The paper addresses a specific limitation in the semantics of the Categorical Message Passing Language (CaMPL), a concurrent programming language designed with linear logic foundations.

• The Context: CaMPL uses a linear actegory to model concurrent processes communicating over typed channels. The language supports higher-order processes (passing processes as data), but currently relies on the language being closed (possessing internal homs) to pass processes as "linear closures."
• The Limitation: In a linear setting, resources cannot be duplicated. Passing a process as a closure prevents the reuse of that process code for arbitrary recursive definitions (e.g., applying a process $n$ times), because the closure would be consumed upon the first use.
• The Goal: The authors aim to support higher-order processes that can be stored, duplicated, and reused as sequential data, while maintaining the concurrent semantics. This requires a mechanism to "store" a concurrent process as sequential data.
• The Theoretical Gap: While it was known that in closed symmetric monoidal categories, a right actegory with hom-objects is equivalent to a right-enriched category with copowers, this equivalence was unproven for non-closed and non-symmetric settings. CaMPL operates in a non-closed, non-symmetric linear setting, necessitating a generalization of this equivalence.

2. Methodology

The authors employ Category Theory to establish a structural equivalence between two different mathematical frameworks:

1. Right Actegories with Hom-Objects: A category $X$ acted upon by a monoidal category $A$ (via $\triangleleft$) where the action functor admits a right adjoint (the hom-object functor).
2. Right Enriched Categories with Copowers: A category $X$ enriched over $A$ where the tensor product action (copower) exists and satisfies specific universal properties.

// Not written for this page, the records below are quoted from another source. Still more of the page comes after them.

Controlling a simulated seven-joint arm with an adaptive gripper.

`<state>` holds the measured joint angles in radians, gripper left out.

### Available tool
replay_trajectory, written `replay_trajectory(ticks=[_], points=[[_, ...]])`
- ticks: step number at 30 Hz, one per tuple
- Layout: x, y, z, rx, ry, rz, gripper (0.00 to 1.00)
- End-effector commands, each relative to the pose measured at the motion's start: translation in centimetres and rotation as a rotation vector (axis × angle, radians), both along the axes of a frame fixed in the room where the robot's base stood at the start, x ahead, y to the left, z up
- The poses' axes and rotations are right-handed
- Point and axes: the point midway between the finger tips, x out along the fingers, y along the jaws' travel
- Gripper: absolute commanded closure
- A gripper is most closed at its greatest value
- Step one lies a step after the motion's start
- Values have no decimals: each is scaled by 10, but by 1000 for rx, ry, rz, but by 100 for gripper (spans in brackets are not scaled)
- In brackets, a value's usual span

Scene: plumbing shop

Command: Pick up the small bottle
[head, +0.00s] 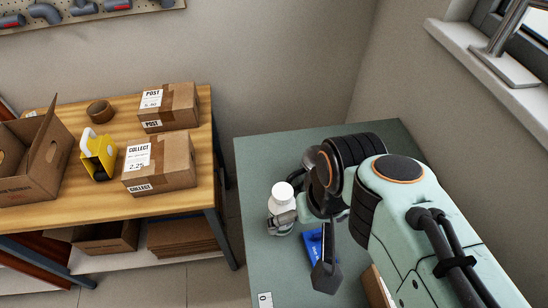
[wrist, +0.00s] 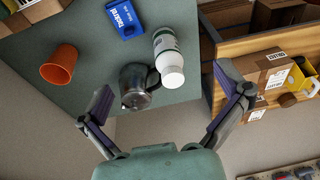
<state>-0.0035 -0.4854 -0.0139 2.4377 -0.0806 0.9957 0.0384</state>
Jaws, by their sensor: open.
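The small bottle (wrist: 166,48) is white with a green-edged label and a wide white cap. It stands on the grey-green table, its cap towards the camera in the wrist view. In the head view its white top (head: 283,191) shows left of my gripper, with its lower part partly covered. My gripper (wrist: 165,88) is open and empty. In the wrist view its fingers are spread wide, one on each side of the bottle and the dark metal mug (wrist: 136,86). The mug is right beside the bottle; I cannot tell whether they touch.
A blue box (wrist: 125,18) lies near the bottle, and an orange cup (wrist: 60,63) stands farther off on the table (head: 258,160). A wooden bench (head: 85,185) on the left holds cardboard boxes (head: 160,163) and a yellow item (head: 98,153). Walls bound the table's far side.

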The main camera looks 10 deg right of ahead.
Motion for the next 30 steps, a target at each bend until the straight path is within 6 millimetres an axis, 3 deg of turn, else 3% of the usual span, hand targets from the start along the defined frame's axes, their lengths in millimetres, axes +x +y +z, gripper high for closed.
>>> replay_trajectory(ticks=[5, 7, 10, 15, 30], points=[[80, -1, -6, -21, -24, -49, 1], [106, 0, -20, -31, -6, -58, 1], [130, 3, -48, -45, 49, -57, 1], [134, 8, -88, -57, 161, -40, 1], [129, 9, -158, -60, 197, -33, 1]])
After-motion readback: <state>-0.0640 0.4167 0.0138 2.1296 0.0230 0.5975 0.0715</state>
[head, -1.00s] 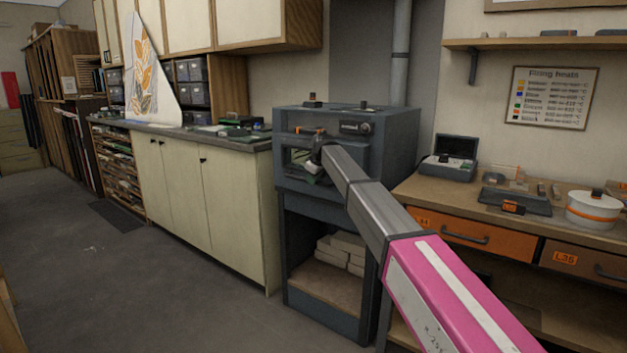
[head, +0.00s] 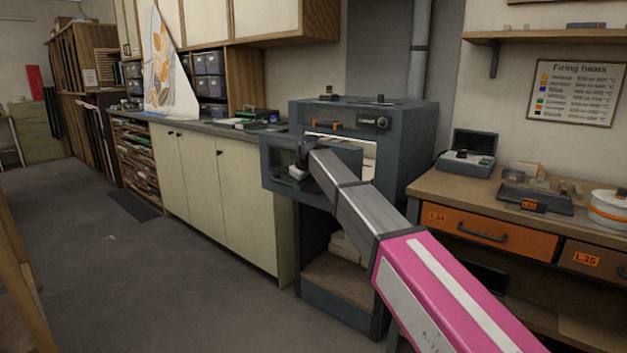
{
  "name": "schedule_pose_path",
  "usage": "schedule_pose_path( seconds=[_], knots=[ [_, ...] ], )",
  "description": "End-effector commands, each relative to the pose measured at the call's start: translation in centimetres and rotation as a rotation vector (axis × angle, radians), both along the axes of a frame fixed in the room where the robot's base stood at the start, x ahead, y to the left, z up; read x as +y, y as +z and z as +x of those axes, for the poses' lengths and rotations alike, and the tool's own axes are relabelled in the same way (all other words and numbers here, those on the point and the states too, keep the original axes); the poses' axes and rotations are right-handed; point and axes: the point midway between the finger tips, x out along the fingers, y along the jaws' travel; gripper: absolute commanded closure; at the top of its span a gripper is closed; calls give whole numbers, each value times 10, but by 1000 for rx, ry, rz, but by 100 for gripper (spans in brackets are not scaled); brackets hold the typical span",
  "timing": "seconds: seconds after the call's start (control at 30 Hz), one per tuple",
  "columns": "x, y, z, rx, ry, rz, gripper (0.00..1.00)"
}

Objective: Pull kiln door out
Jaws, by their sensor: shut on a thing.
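The kiln (head: 402,135) is a dark grey box on a stand with an open shelf below. Its door (head: 277,162), grey with a dark window, is swung partly out to the left, and a bright opening (head: 368,155) shows behind it. My gripper (head: 300,160) is at the door's front and shut on it, seemingly at the handle. The wrist and arm hide the fingertips and the handle itself. My pink and grey arm crosses in front of the kiln from the lower right.
A cream cabinet run (head: 230,200) with a grey counter stands left of the kiln. A wooden workbench (head: 430,184) with orange drawers (head: 490,231) stands right of it, close to my arm. The grey floor (head: 150,280) is clear at front left.

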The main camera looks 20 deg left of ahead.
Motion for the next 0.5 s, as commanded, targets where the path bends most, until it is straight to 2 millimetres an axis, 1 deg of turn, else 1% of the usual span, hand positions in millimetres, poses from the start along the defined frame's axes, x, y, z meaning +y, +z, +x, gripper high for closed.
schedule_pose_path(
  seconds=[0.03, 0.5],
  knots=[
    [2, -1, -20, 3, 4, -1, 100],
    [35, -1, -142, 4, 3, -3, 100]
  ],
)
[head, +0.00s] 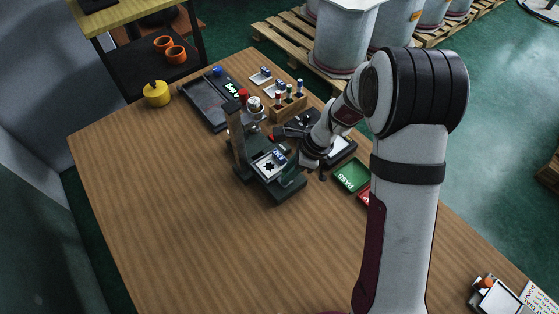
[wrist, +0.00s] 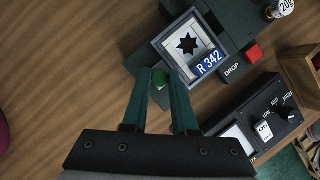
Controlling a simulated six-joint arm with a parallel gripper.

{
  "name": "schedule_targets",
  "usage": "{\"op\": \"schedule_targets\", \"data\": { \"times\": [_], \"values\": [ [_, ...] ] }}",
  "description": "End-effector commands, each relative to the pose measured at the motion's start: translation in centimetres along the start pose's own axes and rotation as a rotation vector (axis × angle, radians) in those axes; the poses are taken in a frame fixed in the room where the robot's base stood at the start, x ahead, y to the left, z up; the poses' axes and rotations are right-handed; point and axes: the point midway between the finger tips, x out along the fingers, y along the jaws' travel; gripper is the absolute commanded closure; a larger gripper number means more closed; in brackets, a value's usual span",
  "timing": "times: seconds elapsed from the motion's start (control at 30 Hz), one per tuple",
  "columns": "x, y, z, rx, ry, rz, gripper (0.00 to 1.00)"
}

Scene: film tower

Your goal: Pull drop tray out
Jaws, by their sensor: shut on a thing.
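The drop tray (wrist: 157,53) is a light-framed square holding a card with a black star and a blue "R 342" label. It sits at the dark tower's base, and it also shows in the head view (head: 258,163). My gripper (wrist: 161,78) is at the tray's near edge, with its green fingers shut on a small green knob (wrist: 160,79). In the head view my gripper (head: 292,174) is beside the tower (head: 236,150), partly hidden by my arm. How far the tray stands out of the base is unclear.
A red button (wrist: 254,52) beside "DROP" lettering is on the base. A dark control box (wrist: 262,118) and a wooden rack (head: 288,104) stand close by. A green PASS tray (head: 352,176) is to the right. The table's front left is clear.

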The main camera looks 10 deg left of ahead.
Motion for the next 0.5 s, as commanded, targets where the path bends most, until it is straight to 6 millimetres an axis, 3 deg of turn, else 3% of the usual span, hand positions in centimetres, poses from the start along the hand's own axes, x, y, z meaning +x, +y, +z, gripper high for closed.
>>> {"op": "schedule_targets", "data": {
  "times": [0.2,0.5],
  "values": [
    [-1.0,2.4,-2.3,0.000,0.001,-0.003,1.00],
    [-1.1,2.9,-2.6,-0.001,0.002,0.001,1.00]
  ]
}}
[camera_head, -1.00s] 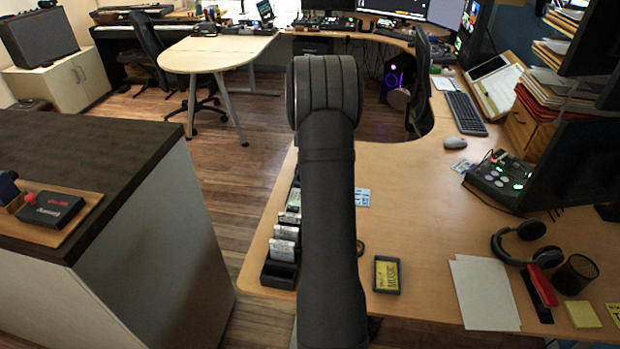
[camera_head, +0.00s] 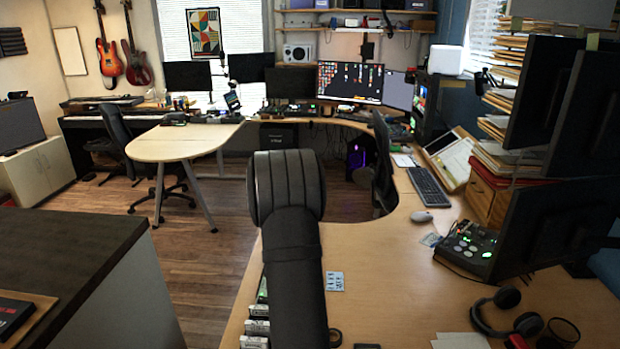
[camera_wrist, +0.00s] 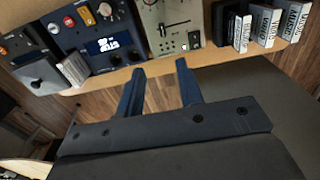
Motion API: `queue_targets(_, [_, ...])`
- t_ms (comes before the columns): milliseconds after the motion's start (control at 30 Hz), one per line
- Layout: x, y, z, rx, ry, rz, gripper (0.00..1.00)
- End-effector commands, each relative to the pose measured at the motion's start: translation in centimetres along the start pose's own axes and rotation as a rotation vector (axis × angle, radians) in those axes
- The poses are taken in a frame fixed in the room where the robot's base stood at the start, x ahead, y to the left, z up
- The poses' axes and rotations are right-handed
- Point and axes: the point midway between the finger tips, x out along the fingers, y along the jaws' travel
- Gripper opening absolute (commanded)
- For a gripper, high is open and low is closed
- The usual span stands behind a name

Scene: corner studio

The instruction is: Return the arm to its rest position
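My arm (camera_head: 290,240) rises from the bottom middle of the head view in front of the wooden desk (camera_head: 390,290). My gripper is hidden behind the arm in that view. In the wrist view my gripper (camera_wrist: 160,80) shows two dark blue fingers, apart, with nothing between them. Beyond the fingertips is the wooden desk edge with audio devices on it.
In the wrist view a grey device with a slider (camera_wrist: 172,30) and a rack of labelled cartridges (camera_wrist: 265,25) lie beyond the fingers. In the head view, a keyboard (camera_head: 428,188), mouse (camera_head: 421,216), headphones (camera_head: 500,312) and monitors stand to the right. Wooden floor (camera_head: 215,255) is open at left.

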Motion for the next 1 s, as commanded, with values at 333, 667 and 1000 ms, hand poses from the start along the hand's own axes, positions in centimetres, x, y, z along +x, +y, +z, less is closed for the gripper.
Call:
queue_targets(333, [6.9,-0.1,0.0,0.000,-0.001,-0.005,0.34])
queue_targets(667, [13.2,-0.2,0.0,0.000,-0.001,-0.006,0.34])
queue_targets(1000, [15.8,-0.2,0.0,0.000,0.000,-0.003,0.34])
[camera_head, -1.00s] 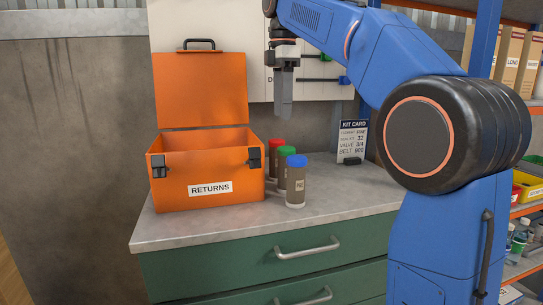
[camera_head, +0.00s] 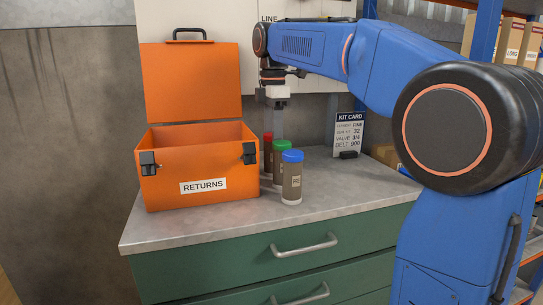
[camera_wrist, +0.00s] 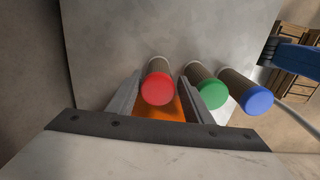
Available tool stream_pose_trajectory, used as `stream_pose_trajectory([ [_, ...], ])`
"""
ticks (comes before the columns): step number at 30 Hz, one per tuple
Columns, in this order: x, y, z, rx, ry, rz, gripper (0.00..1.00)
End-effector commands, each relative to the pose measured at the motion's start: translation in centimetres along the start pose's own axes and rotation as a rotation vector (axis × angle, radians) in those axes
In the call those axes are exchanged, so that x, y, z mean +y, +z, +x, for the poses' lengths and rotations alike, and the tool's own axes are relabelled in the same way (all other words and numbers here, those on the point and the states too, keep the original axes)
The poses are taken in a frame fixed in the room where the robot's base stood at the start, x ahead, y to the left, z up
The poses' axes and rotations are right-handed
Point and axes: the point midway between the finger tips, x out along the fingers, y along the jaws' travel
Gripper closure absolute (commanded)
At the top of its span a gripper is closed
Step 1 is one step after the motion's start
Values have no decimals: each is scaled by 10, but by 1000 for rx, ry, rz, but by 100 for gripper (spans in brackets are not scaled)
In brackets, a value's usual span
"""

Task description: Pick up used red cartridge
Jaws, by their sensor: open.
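The used red cartridge (camera_head: 267,146) stands upright on the counter at the back of a row of three, beside the orange box. The green-capped (camera_head: 282,148) and blue-capped (camera_head: 292,170) cartridges stand in front of it and partly hide it. In the wrist view, the red cap (camera_wrist: 158,89) is between the two fingers. My gripper (camera_head: 275,126) is open and points down above and around the red cartridge's top, with a gap on each side. The right finger lies between the red cartridge and the green one (camera_wrist: 211,95), close to the green.
An open orange RETURNS box (camera_head: 161,191) with its lid up stands left of the cartridges. A kit card (camera_head: 348,132) stands at the back right. The grey countertop (camera_head: 345,185) is clear at front and right. Green drawers (camera_head: 215,270) are below.

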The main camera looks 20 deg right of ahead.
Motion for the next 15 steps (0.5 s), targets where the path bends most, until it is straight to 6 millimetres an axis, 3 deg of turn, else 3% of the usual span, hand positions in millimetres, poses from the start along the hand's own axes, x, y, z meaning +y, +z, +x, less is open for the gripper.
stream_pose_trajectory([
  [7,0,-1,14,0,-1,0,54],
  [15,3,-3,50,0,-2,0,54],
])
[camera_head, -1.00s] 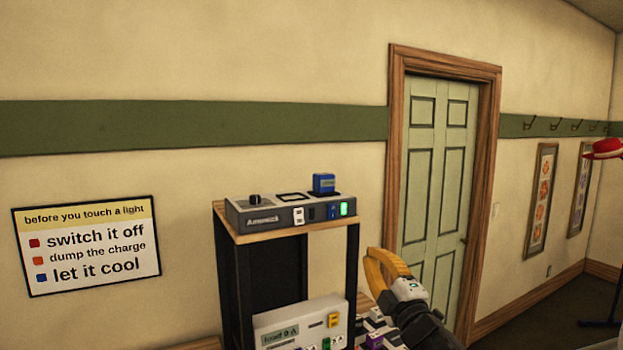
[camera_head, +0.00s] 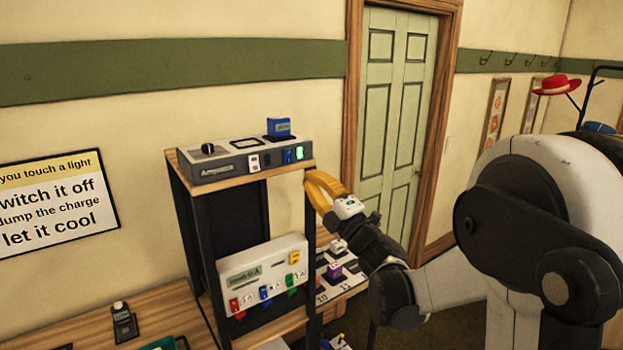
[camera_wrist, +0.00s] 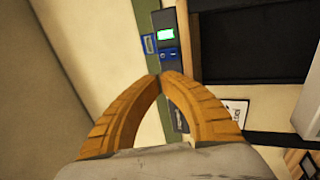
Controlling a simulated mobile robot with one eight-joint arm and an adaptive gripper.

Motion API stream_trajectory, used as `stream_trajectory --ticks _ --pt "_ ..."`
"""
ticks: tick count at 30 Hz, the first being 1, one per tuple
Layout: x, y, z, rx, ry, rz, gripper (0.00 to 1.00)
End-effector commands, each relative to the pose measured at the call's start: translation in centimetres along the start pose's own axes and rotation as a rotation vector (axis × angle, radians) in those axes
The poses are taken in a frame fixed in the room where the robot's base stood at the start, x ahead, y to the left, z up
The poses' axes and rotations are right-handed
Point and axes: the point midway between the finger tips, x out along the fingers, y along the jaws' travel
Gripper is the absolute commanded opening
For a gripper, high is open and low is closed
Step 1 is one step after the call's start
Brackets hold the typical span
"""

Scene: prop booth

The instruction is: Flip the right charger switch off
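The grey charger (camera_head: 222,173) sits on top of a black-framed shelf. Its right switch (camera_head: 288,156) is blue, beside a lit green indicator (camera_head: 299,153). A white switch (camera_head: 254,161) is further left on the front face. A blue battery block (camera_head: 278,128) stands in the right bay; the left bay looks empty. My gripper (camera_head: 312,178) has yellow fingers and is just right of the charger's right end, slightly lower. In the wrist view my gripper (camera_wrist: 160,76) has its fingertips together with nothing between them. The blue switch (camera_wrist: 168,54) and green light (camera_wrist: 166,34) show beyond the tips.
A white panel (camera_head: 262,252) with coloured plugs sits on the shelf below the charger. A low surface with small blocks (camera_head: 334,270) is behind my gripper. A wooden bench (camera_head: 160,310) is at lower left. A green door (camera_head: 395,110) stands behind.

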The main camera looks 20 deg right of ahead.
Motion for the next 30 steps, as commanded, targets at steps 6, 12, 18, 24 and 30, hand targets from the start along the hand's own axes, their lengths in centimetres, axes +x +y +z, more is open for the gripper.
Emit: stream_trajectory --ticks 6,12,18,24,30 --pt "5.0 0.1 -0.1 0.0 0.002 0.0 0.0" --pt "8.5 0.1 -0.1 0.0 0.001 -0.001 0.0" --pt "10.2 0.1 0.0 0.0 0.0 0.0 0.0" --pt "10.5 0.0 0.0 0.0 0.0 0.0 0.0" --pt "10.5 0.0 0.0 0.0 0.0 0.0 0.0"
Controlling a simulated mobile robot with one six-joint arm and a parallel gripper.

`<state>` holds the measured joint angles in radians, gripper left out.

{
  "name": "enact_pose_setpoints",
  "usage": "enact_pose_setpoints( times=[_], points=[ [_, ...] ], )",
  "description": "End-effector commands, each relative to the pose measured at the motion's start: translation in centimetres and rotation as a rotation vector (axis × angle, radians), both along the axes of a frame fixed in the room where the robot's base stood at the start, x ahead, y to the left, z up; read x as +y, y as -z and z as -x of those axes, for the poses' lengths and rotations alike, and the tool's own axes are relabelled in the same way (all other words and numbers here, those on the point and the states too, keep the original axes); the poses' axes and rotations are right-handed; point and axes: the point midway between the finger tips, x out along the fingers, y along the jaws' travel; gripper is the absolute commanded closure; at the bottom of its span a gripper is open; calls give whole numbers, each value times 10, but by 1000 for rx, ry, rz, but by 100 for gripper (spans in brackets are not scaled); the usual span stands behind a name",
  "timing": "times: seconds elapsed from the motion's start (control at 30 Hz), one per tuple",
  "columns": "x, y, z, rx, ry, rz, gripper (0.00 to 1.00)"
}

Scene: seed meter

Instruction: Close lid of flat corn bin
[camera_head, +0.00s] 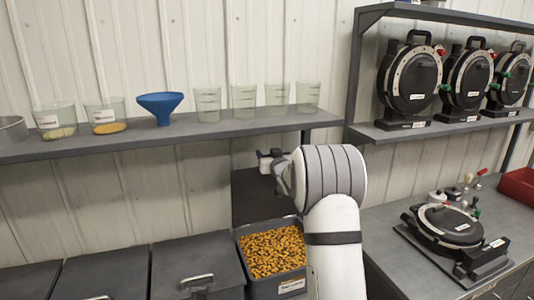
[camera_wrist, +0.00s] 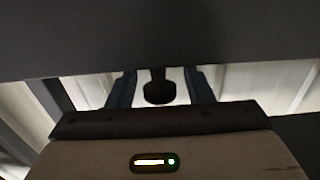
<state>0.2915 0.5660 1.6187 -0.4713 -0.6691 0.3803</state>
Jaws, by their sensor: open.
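The flat corn bin (camera_head: 281,290) is an open grey bin full of yellow-orange kernels, with a white label on its front. Its dark lid (camera_head: 250,195) appears raised upright behind the bin, against the wall. My gripper (camera_head: 266,160) is near the lid's upper edge, just below the shelf, and my arm partly hides the lid's right side. In the wrist view my gripper (camera_wrist: 158,76) has its two blue fingers apart. A dark rounded piece shows between them, and I cannot tell whether it touches them. A broad dark surface fills the top of that view.
A wall shelf (camera_head: 180,137) with clear cups and a blue funnel (camera_head: 160,106) runs just above my gripper. Closed bins (camera_head: 195,268) stand left of the corn bin. A bench (camera_head: 400,275) with a round black device (camera_head: 450,225) is at the right.

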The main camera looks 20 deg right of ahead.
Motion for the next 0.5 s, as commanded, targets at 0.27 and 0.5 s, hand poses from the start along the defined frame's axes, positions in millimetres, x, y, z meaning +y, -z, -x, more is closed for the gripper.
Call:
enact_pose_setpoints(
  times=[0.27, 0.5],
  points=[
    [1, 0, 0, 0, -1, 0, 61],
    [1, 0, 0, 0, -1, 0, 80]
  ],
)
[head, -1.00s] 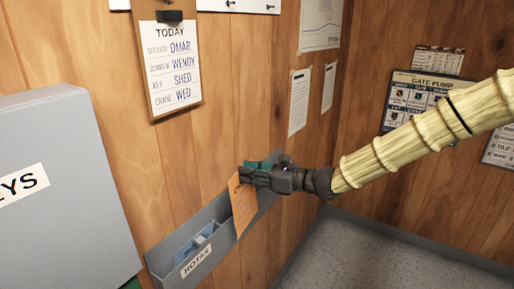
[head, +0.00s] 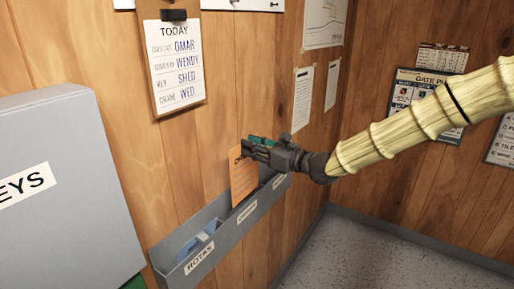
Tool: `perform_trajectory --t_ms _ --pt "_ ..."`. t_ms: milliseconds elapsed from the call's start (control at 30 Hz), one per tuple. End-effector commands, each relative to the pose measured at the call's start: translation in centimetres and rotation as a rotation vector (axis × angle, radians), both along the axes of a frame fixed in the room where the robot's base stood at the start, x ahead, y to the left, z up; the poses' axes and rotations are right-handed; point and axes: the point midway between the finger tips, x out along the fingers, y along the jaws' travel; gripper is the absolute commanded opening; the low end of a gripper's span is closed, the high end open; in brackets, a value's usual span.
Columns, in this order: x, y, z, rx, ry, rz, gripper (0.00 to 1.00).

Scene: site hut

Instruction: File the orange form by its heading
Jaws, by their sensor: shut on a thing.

Key Definitions and Tools:

• Actegory: A category $X$ with an action functor $\triangleleft: X \times A \to X$ satisfying coherence conditions (associativity and unitality).
• Hom-Objects: The existence of an adjunction $X \triangleleft - \dashv \text{Hom}(X, -)$.
• Copowers: An object $X \triangleleft A$ representing the "tensoring" of an object $X$ with a monoidal object $A$, defined via a unit morphism $\eta: A \to \text{Hom}(X, X \triangleleft A)$ and a bijective correspondence between morphisms $B \to \text{Hom}(X \triangleleft A, Y)$ and $A \otimes B \to \text{Hom}(X, Y)$.
• Non-Closed/Non-Symmetric Setting: The proofs are constructed without assuming the monoidal category $A$ is closed (having internal homs for all objects) or symmetric.

3. Key Contributions

The paper makes three primary technical contributions:

1. Generalization of Equivalence:
   The authors prove that giving a right $A$-actegory with hom-objects is equivalent to giving a right $A$-enriched category with copowers. Crucially, this result holds in non-closed and non-symmetric monoidal categories, extending previous results that were limited to closed symmetric settings.

2. Proof of the Equivalence (Two Directions):

   • Direction 1 (Actegory $\to$ Enrichment + Copowers): They demonstrate that if $X$ is a right actegory with hom-objects, one can construct the enrichment (composition and identity morphisms) and define the copowers using the adjunction properties.
   • Direction 2 (Enrichment + Copowers $\to$ Actegory): They show that if $X$ is an enriched category with copowers, the copower operation naturally induces an action functor that forms an actegory, and the hom-objects arise from the universal property of the copower.

3. Characterization of Powered/Copowered Categories:
   The paper proves that a category is both powered and copowered if and only if the copower functor admits a parameterized left adjoint (denoted $- \triangleleft A \dashv A \triangleright -$). This parameterized adjunction is identified as the fundamental feature required for the semantics of message passing in CaMPL.

4. Results

• Theorem 4.3: Establishes the main equivalence: "To give a right actegory with (right) hom-objects is to give a right enriched category with copowers."
• Theorem 5.2: Establishes that a right $A$-actegory with hom-objects becomes a left $(A^{rev})^{op}$-actegory with hom-objects if and only if the action functor has a right adjoint ($- \triangleleft A \dashv A \triangleright -$).
• Corollary: If a category has both powers and copowers, they form an adjoint pair, inducing isomorphic hom-objects. This implies that the enrichment structure is consistent regardless of the direction of the action, provided the adjunction exists.

5. Significance and Application

The theoretical results have direct and practical implications for the design and implementation of CaMPL:

• Solving the Higher-Order Recursion Problem: The equivalence allows the language designers to treat concurrent processes as sequential data. By enriching the concurrent world (objects of $X$) in the sequential world (objects of $A$), processes can be "stored" (converted to sequential data) and "used" (retrieved).
  • This enables the store and use constructs mentioned in the introduction.
  • It allows a process to be passed as data, duplicated (since sequential data can be copied in the functional/sequential side), and applied multiple times, solving the linearity constraint violation that prevented arbitrary recursive definitions in the original concurrent-only model.
• Semantics of Message Passing: The existence of parameterized adjoints ($- \triangleleft A \dashv A \triangleright -$) provides the rigorous categorical foundation for the "send" and "receive" operations in CaMPL. The adjunction models the duality between transmitting a message on an output channel and receiving it on an input channel.
• Broad Applicability: By removing the requirement for the category to be closed or symmetric, these results apply to a wider class of computational models, particularly those involving linear resources, quantum computing, or other non-duplicable resource scenarios where standard closed category theory fails.

In summary, the paper provides the missing mathematical bridge that allows CaMPL to support higher-order, recursive process definitions by leveraging the equivalence between actegories and enriched categories with copowers in a general, non-closed setting.